Nascido na Tijuca, Jards Anet da Silva passou a juventude entre Copacabana e Ipanema, nas mesas da Churrascaria Pirajá e do restaurante La Fiorentina. Com Nara Leão, a afinidade foi instantânea. Ela havia rompido com o lirismo descompromissado da época, unindo a bossa nova à música dos morros. Na época, chegou a acompanhar a cantora ao violão em shows no clube Caiçaras, na Lagoa.
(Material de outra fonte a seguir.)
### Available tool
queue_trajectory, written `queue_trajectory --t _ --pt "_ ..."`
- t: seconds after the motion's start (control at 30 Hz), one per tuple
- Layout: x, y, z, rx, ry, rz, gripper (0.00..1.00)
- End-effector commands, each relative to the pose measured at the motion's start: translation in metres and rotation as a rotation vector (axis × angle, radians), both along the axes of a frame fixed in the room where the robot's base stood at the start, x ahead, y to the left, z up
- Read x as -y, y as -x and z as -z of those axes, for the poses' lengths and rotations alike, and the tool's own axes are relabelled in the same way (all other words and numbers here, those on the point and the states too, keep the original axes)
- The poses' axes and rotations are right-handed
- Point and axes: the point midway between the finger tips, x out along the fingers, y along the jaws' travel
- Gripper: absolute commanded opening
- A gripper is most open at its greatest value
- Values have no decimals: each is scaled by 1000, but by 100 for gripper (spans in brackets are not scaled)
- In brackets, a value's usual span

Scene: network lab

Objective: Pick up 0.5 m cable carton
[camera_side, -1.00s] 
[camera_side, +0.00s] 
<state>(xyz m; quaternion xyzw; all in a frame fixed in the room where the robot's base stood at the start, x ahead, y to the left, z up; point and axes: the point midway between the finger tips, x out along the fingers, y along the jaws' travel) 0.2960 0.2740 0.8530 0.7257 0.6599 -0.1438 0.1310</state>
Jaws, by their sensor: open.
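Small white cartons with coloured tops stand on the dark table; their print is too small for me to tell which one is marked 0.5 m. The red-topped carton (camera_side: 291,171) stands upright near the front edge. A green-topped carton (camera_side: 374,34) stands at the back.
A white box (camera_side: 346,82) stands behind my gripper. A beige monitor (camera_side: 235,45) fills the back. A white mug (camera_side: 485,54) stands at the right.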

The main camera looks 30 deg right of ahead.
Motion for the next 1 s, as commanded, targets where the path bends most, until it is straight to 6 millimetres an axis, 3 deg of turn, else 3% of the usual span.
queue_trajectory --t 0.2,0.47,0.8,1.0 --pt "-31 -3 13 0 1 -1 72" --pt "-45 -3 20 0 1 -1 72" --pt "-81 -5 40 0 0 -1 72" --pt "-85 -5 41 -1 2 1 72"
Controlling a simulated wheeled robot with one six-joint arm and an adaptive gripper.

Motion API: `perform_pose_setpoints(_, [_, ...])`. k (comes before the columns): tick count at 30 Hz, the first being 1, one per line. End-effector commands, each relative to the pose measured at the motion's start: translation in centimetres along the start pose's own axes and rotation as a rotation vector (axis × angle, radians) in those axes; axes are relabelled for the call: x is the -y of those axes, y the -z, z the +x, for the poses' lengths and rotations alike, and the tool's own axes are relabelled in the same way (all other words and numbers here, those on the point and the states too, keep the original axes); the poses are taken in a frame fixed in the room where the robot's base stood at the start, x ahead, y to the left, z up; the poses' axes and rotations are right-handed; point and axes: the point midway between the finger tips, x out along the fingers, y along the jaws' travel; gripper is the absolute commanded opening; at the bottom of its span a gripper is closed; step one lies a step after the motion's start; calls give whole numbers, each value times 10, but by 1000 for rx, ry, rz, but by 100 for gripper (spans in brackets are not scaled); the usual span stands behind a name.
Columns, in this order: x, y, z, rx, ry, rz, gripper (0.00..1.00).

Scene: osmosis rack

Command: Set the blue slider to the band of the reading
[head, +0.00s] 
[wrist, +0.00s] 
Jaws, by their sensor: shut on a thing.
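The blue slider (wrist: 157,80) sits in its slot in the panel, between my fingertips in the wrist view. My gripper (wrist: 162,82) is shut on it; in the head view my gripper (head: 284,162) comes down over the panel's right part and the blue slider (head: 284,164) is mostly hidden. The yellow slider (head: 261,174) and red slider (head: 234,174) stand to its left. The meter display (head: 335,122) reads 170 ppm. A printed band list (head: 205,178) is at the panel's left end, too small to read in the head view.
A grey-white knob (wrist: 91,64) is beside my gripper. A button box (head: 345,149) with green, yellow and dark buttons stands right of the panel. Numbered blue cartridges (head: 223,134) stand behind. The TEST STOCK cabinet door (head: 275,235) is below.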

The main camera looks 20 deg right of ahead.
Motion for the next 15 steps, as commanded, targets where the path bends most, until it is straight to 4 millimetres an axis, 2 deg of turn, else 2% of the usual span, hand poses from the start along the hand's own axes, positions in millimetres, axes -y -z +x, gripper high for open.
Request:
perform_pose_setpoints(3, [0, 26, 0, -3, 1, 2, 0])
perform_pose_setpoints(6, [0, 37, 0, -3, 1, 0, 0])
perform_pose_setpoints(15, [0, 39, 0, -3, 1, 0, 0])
No ensaio biográfico "Eu Só Faço o que Quero", Fred Coelho assinala que, em diversos momentos da carreira, Macalé andou em grupos, mas nunca fez parte deles de fato. Ao contrário, se preocupava em fundar sua própria linguagem artística.
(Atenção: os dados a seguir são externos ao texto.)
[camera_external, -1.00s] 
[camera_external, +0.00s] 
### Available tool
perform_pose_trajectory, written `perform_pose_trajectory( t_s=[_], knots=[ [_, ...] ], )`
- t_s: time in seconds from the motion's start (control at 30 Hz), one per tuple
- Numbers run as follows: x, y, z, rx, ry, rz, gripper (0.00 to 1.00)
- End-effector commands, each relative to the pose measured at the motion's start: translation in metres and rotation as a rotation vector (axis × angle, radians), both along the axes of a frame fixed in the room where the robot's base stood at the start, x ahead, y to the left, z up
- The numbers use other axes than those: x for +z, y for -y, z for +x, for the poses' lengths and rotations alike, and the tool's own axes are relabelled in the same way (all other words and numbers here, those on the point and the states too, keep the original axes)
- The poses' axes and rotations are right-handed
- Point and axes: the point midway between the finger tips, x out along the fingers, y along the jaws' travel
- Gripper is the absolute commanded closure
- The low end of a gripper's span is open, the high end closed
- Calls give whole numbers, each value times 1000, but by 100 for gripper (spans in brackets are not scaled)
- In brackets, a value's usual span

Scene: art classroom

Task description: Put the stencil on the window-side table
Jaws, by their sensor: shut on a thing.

Assim, na era dos festivais, ficou deslocado, porque ainda se detinha à poética viniciana. Nos anos 1970, foi um dos agentes do processo de eletrificação da música brasileira, adquirindo a face mórbida e romântica dos sucessos "Só Morto" e "Hotel das Estrelas", de 1970 e 1972, respectivamente.
Embora não se considerasse um tropicalista, Macalé colaborou de maneira definitiva com o movimento e seus integrantes. Enquanto Caetano e Gilberto Gil estavam exilados em Londres, ele foi um parceiro importante para Gal Costa que àquela altura se tornou a principal representante da música tropicalista na ausência da dupla.
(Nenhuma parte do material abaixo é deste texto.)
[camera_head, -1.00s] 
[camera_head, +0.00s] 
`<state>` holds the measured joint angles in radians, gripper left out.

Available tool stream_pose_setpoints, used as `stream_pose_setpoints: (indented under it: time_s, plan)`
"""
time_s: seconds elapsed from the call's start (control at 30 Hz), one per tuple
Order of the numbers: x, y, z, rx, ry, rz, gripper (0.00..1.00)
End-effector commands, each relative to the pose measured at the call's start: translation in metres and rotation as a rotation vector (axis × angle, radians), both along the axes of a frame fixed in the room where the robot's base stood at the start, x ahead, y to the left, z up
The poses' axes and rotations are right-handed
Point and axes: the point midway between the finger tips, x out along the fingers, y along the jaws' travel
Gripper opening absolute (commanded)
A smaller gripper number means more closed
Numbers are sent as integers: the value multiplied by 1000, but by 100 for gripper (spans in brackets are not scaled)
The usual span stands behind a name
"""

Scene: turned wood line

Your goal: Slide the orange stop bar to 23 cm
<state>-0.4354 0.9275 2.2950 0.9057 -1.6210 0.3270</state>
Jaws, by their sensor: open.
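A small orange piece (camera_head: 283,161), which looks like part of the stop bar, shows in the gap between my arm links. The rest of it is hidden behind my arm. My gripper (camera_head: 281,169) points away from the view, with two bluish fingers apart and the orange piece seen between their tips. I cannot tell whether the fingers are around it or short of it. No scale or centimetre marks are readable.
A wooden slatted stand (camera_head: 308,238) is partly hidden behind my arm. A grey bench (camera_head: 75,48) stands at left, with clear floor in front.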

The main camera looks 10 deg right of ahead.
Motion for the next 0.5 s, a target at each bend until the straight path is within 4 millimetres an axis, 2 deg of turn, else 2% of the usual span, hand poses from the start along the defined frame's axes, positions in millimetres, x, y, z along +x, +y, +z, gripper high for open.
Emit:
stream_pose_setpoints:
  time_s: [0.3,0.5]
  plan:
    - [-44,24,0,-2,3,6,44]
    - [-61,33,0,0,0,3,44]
Macalé não só produziu o disco "Legal", de 1970, como compôs para a cantora, incluindo músicas como "Mal Secreto" e "Vapor Barato", ambas em parceria com o poeta baiano Waly Salomão. A segunda delas, aliás, se tornou uma das principais músicas do repertório da cantora e também do próprio Macalé.
Em 1971, ele estava no Carnaval em Salvador quando Maria Bethânia apareceu para dizer que o irmão ligaria de Londres. Foi quando veio a convocação para reunir uma banda, embarcar para a capital inglesa e ser o diretor musical de "Transa", um dos discos mais cultuados de Caetano.
É ele quem toca o violão na abertura de "Nine Out of Ten", música que começa narrando um passeio por Portobello Road, então reduto da comunidade jamaicana na cidade. Foi nessa região que Macalé tomou conhecimento do reggae, gênero que é citado na letra e do qual ele se apropriou no violão.
À Folha de S.Paulo, o carioca contou que trocou um samba por um reggae. "O cara disse te ensino a batida do reggae se você me ensinar a do samba. Aí aprendi aquela célula. Ensinei a do samba, e ele ficou lá tentando. Acho que está tentando até hoje."
De volta ao Brasil, Macalé fez seus disco mais importante o autointitulado, de 1972.
Apesar da longa trajetória musical, ele também contemplou várias outras expressões artísticas ao longo de sua vida. Em seis décadas de carreira, atuou no cinema, na televisão, no teatro e nas artes plásticas. A música, entretanto, se mantinha enquanto elo comum de sua carreira multifacetada.
Entre suas credenciais, compôs trilhas sonoras e atuou em diferentes filmes do cineasta Nelson Pereira do Santos, como "O Amuleto de Ogum" e "Tenda dos Milagres". Macalé também compôs para ativações e apresentações artísticas de nomes centrais da arte contemporânea brasileira, como Lygia Clark e Helio Oiticica.
A relação entre Macalé e Oiticica, aliás, é o centro do documentário "Macaléia", curta-metragem lançado no ano retrasado que apresenta a trajetória anárquica da dupla e as obras experimentais produzidas por eles, que desafiaram os padrões artísticos da época.
A "Macaléia" do título, inclusive, se refere a uma obra que Oiticica desenvolveu especialmente para Macalé em 1978, um de seus penetráveis obras do artista que permitem a entrada e o atravessamento de corpos humanos.
Marcada pela ruptura de padrões e costumes culturais da época, a trajetória de Macalé associou a ele, durante muito tempo, o apelido de artista "maldito". Com o passar das décadas, por outro lado, a sua influência sobre a MPB foi reconhecida como elementar e ele abandonou essa posição secundária.
Ele também ficou reconhecido pelo apelido de "Anjo Torto", figura que aparece em sua música "Let's Play That', do álbum Jards Macalé, lançado em 1972. Na letra da canção, Macalé faz referência ao Anjo Torto de Carlos Drummond de Andrade, que aparece em "Poema de Sete Faces", escrito pelo poeta em 1930. No poema, a figura em questão é um ser desajustado e que cuja personalidade o mantém à margem.
Macalé deixa a mulher, a cineasta Rejane Zilles.